English

Mass layoffs hit Stellantis workers at Detroit auto plant: “We have a right to our jobs”

Autoworkers, join the fight against mass layoffs! Sign up to be contacted about getting involved in the Autoworkers Rank-and-File Committee Network by filling out the form below.

Warren Truck workers leaving plant on October 3, 2024

Monday was the last day of work for more than 2,400 Stellantis workers at the company’s Warren Truck Assembly Plant in suburban Detroit. The factory, which until October 2022 employed 5,500 workers on three shifts, will be reduced to one shift with fewer than 1,300 workers. 

The layoffs are part of an international jobs massacre by Stellantis, the world’s fifth-largest auto corporation, which is also targeting 12,000 jobs in Italy.

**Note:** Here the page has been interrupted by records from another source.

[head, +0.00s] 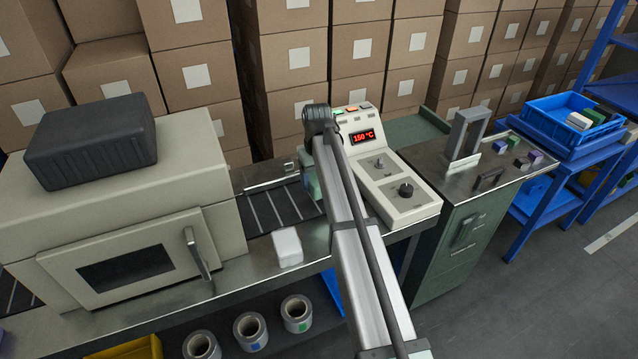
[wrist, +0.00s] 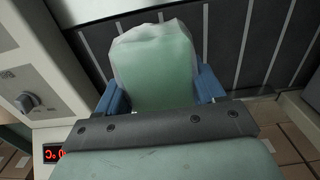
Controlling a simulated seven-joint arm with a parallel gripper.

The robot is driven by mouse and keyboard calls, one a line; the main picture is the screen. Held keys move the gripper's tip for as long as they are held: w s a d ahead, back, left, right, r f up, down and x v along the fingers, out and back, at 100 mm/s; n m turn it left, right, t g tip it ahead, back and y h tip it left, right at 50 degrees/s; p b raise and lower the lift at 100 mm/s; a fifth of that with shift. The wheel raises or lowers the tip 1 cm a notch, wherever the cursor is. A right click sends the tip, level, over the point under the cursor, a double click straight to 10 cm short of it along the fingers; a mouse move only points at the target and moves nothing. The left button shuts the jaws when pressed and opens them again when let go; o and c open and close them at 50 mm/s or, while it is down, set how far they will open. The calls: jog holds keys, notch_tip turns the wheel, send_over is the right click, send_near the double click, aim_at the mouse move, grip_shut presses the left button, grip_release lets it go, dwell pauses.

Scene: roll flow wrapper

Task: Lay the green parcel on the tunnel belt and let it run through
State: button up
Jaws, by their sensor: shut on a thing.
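The green parcel (wrist: 155,60), wrapped in pale cloudy film, is between the blue fingers of my gripper (wrist: 158,88) in the wrist view. The fingers are shut on its two sides. The dark tunnel belt (wrist: 245,45) with light crossbars lies behind the parcel; I cannot tell whether they touch. In the head view the belt (head: 268,208) runs left into the cream tunnel housing (head: 215,165). My arm hides most of the gripper and the parcel there, over the belt's right part.
A white block (head: 287,247) sits on the steel front edge beside the belt. A control panel (head: 395,185) with knobs and a red readout stands right of my arm. The tunnel's door handle (head: 197,255) juts forward. A blue crate (head: 545,118) stands far right. The belt's visible stretch is clear.

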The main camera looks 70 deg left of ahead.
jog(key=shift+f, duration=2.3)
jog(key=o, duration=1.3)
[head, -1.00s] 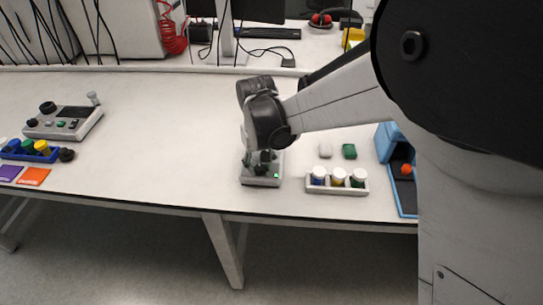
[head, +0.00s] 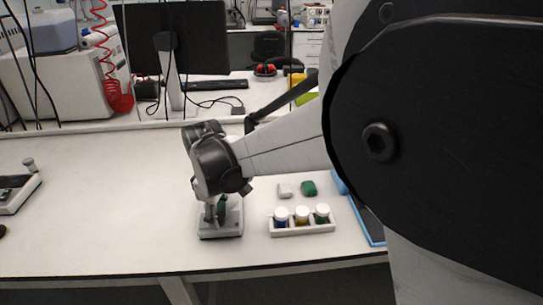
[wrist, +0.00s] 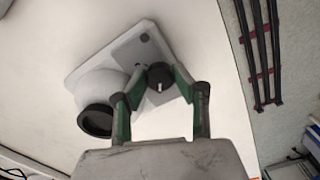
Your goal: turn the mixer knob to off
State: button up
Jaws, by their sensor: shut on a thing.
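The mixer (head: 221,232) is a small grey-white device on the bench, under the end of my arm in the head view. In the wrist view, its light body (wrist: 110,65) has a grey panel and a large dark round part (wrist: 97,120). A small black knob (wrist: 158,72) with a white pointer line sits on the panel. My gripper (wrist: 160,82), with green and dark fingers, is shut on the knob, one finger on each side. In the head view my gripper (head: 215,211) points down at the mixer. Which setting the pointer marks is not readable.
A white rack with several capped vials (head: 302,229) stands right of the mixer. A blue-edged tray (head: 372,232) is further right. The bench to the left is mostly clear.

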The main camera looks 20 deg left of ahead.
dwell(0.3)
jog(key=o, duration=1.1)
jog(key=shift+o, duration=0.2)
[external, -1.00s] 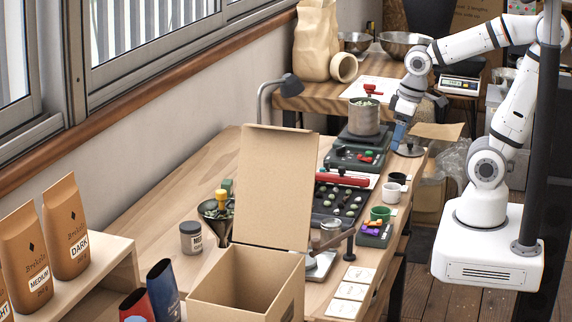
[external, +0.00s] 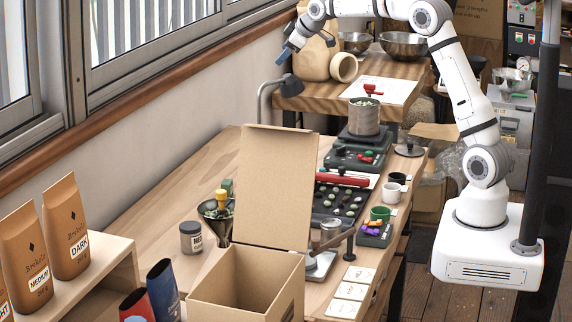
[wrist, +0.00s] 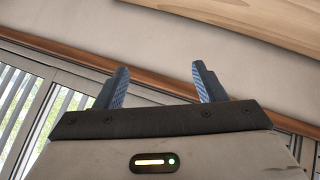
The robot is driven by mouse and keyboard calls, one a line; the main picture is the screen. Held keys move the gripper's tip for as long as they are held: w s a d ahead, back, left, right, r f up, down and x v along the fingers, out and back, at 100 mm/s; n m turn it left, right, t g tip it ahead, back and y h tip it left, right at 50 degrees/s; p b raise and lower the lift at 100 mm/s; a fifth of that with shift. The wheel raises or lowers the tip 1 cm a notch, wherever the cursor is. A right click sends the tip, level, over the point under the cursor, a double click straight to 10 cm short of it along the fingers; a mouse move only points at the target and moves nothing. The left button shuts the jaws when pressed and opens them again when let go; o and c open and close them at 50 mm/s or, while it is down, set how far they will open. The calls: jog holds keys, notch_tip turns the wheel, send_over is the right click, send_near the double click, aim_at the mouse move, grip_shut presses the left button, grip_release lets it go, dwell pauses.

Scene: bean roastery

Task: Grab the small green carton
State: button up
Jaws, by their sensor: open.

Unions in the country are planning a one-day strike and mass demonstration in Rome on October 18 to protest production cutbacks of at least 30 percent this year. 

Stellantis is spearheading the drive by global automakers to force workers to bear the costs of the shift to electric vehicles. “The EV race has become a cost-cutting race,” Stellantis CEO Carlos Tavares said earlier this year. Since the 2021 merger of Fiat Chrysler and PSA Group that formed Stellantis, it has carried out $9 billion in cost reductions.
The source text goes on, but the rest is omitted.